Jesus Compels The Disciples To Get Into The Boat
Jesus sensed the people were planning to mount a revolution against Israel’s Roman occupiers and make Him king, so He withdrew farther up the mountain by Himself.
Since the Babylonians seized Judah in 586 B.C., the Jews have endured one foreign occupier after another in their land. As conquerors go, the Romans aren’t all that bad. They allow the Jews to worship God in His temple, and they appoint some of them to government positions. Of course, the Judeans still long to rule themselves and throw the Roman rulers out. Some think Jesus is just the man to lead that revolution. But political upheaval isn’t what He is teaching, and it isn’t why He has come to earth.
Later that evening the disciples walked down to the sea, boarded a boat, and set sail toward Capernaum. Twilight gave way to darkness. Jesus had not yet joined them. Suddenly, the waves rose and a fierce wind began to rock the boat. After rowing three or four miles through the stormy seas, they spotted Jesus approaching the boat walking mysteriously upon the deep waters that surrounded them. They panicked.
Jesus (to the disciples): I am the One. Don’t be afraid.
They welcomed Jesus aboard their small vessel; and when He stepped into the boat, the next thing they knew, they were ashore at their destination.
John 6:15-21 (VOICE)
Jesus compelled the disciples to get into the boat (Matt. 14:22; Mark 6:45) because He knew they were in danger. The crowd was now aroused and there was a movement to make Him King. Of course, some of the disciples would have rejoiced at the opportunity to become famous and powerful! Judas would have become treasurer of the kingdom, and perhaps Peter would have been named prime minister! But this was not in the plan of God, and Jesus broke up the meeting immediately. Certainly the Roman government would have stepped in had a movement begun.
Did Jesus know that a storm was coming?
Then why did He deliberately send His friends into danger?
Quite the opposite is true: He was rescuing them from greater danger, the danger of being swept along by a fanatical crowd. But there was another reason for that storm: the Lord has to balance our lives; otherwise we will become proud and then fall. The disciples had experienced great joy in being part of a thrilling miracle. Now they had to face a storm and learn to trust the Lord more. The feeding of the 5,000 was the lesson, but the storm was the examination after the lesson.
Christ’s miracle of walking on the water (Matthew 14:22-33; Mark 6:45-52; John 6:15-21) took place soon after feeding the 5,000. The next day He preached a sermon in the synagogue that turned there rejoicing into near total rejection—almost all but the twelve disciples left Him.
A representative of God must not trust in human praise nor withhold the truth to try to please people. Instead, as a true witness, he must preach God’s truth regardless of the world’s disapproval.
Later, Jesus told His disciples to set out in their boat for the western shore of the Sea of Galilee. At three hours after midnight, straining at the oars against the storm, they were still only halfway across the lake.
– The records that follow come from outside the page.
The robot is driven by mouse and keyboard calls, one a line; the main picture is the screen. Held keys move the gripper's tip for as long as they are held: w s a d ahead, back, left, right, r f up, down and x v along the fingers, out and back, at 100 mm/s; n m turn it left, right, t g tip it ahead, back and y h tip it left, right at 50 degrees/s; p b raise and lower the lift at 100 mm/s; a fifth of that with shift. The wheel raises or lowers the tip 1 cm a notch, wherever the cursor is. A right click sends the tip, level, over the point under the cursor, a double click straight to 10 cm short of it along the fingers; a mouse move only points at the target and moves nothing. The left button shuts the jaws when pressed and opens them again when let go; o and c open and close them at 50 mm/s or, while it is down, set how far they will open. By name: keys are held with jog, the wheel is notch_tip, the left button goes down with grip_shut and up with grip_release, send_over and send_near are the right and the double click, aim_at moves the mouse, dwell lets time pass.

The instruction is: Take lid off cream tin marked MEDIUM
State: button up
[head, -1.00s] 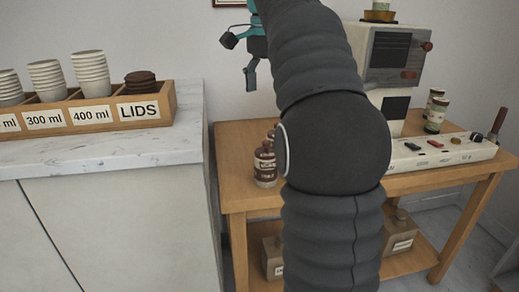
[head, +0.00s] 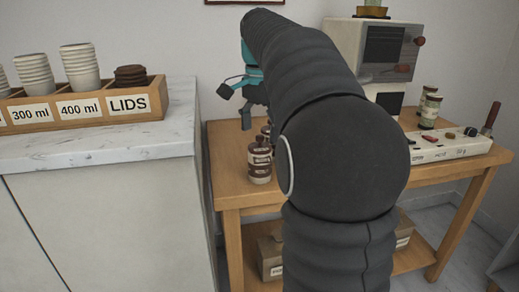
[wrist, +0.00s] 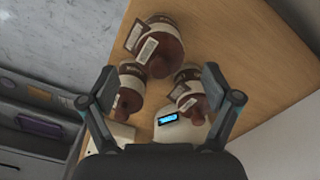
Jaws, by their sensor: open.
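Brown tins with cream bands and brown knobbed lids stand in a group on the wooden table. The front tin (head: 260,163) shows at the table's left end in the head view, with others partly hidden behind it. In the wrist view I see a nearest tin (wrist: 160,48), a left tin (wrist: 129,88) and a right tin (wrist: 188,88), all with lids on. Their labels are too small to read, so I cannot tell which is MEDIUM. My gripper (wrist: 157,84) is open and empty above the group; its teal body (head: 246,92) is partly hidden by my arm.
A device with a blue display (wrist: 168,118) sits close to the tins. The wooden table (head: 234,194) also bears a white switch panel (head: 450,149), jars (head: 430,108) and a machine (head: 385,50). A marble counter (head: 110,147) with a cup-and-lid rack (head: 90,119) stands left.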

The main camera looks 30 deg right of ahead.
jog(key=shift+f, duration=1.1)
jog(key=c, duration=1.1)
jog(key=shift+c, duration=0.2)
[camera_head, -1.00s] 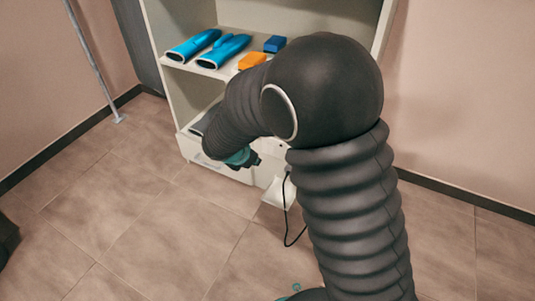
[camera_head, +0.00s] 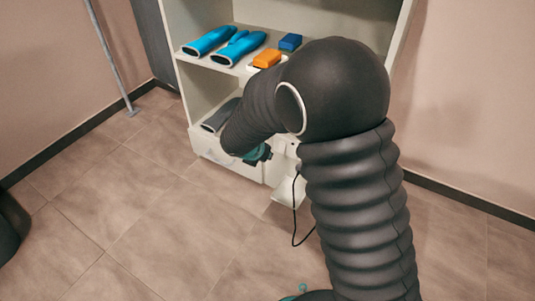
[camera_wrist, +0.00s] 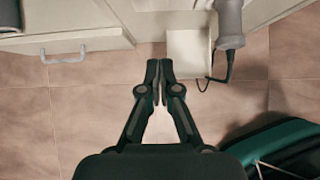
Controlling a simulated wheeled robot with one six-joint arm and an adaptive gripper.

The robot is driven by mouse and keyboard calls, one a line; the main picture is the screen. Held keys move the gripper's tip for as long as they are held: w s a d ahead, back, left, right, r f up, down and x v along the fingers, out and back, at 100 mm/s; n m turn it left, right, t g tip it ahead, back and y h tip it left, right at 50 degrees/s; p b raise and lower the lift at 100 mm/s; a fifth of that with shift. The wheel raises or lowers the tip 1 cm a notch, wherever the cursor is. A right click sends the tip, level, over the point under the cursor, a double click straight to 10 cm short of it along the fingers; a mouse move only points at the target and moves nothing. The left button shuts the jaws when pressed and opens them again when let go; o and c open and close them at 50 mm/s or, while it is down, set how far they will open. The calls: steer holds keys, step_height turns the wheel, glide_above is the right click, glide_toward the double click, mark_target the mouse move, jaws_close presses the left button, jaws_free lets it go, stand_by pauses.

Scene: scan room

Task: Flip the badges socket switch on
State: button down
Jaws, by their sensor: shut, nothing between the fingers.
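My gripper (camera_wrist: 159,68) is shut and empty in the wrist view, its fingertips together over the tiled floor, in front of the cabinet's lower edge. In the head view my gripper (camera_head: 258,153) is a small dark teal shape, mostly hidden by my arm. A white panel (camera_head: 282,147) with small dark marks shows just right of it, partly behind my arm. It looks like the socket area, but I cannot make out a switch, its position or any badges label. A black cord (camera_head: 294,215) hangs below the panel.
A cream cabinet (camera_head: 200,95) holds blue sleeve-like items (camera_head: 238,48), an orange block (camera_head: 267,58) and a blue block (camera_head: 290,42). Its drawer handle (camera_wrist: 64,57) is left of my gripper. A white ledge (camera_wrist: 187,52) and grey corded cylinder (camera_wrist: 230,22) are right. Floor is open at left.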

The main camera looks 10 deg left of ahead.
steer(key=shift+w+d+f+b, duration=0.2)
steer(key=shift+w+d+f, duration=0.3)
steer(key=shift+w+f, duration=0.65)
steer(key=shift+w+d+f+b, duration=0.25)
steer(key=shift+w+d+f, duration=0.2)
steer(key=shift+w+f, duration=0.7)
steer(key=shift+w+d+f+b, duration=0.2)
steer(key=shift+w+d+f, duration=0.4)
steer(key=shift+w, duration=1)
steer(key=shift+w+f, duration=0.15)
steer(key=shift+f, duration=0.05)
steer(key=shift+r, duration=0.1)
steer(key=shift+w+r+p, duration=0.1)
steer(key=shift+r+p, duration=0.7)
In a contrary wind and tossed by the waves, the disciples did not realize that Jesus was fully aware of their difficulty. They were about to learn of His sympathy and willingness to come to their aid. He approached the distressed disciples in an entirely unexpected way, by walking on the turbulent sea as if it were stable as rock.
Sometimes we are caught in a storm because we have disobeyed the Lord. Jonah is a good example. But sometimes the storm comes because we have obeyed the Lord. When that happens, we can be sure that our Saviour will pray for us, come to us, and deliver us. In writing the account of this event years later, perhaps John saw in it a picture of Christ and His church. Christ is in heaven interceding for us, but we are in the midst of the storms of life, trying to reach the shore. One day, He will come for us and we shall reach the port safely, the storms all past.
As you read the Gospel records, note that the great crowds never impressed our Lord. He knew that their motives were not pure and that most of them followed Him in order to watch His miracles of healing. “Bread and circuses” was Rome’s formula for keeping the people happy, and people today are satisfied with that kind of diet. Give them food and entertainment and they are happy. Rome set aside ninety-three days each year for public games at government expense. It was cheaper to entertain the crowds than to fight them or jail them.
We must never be deceived by the “popularity” of Jesus Christ among certain kinds of people today. Very few want Him as Saviour and Lord. Many want Him only as Healer or Provider, or the One who rescues them from problems they have made for themselves. “Yet you refuse to come to me to receive this life.” (John 5:40).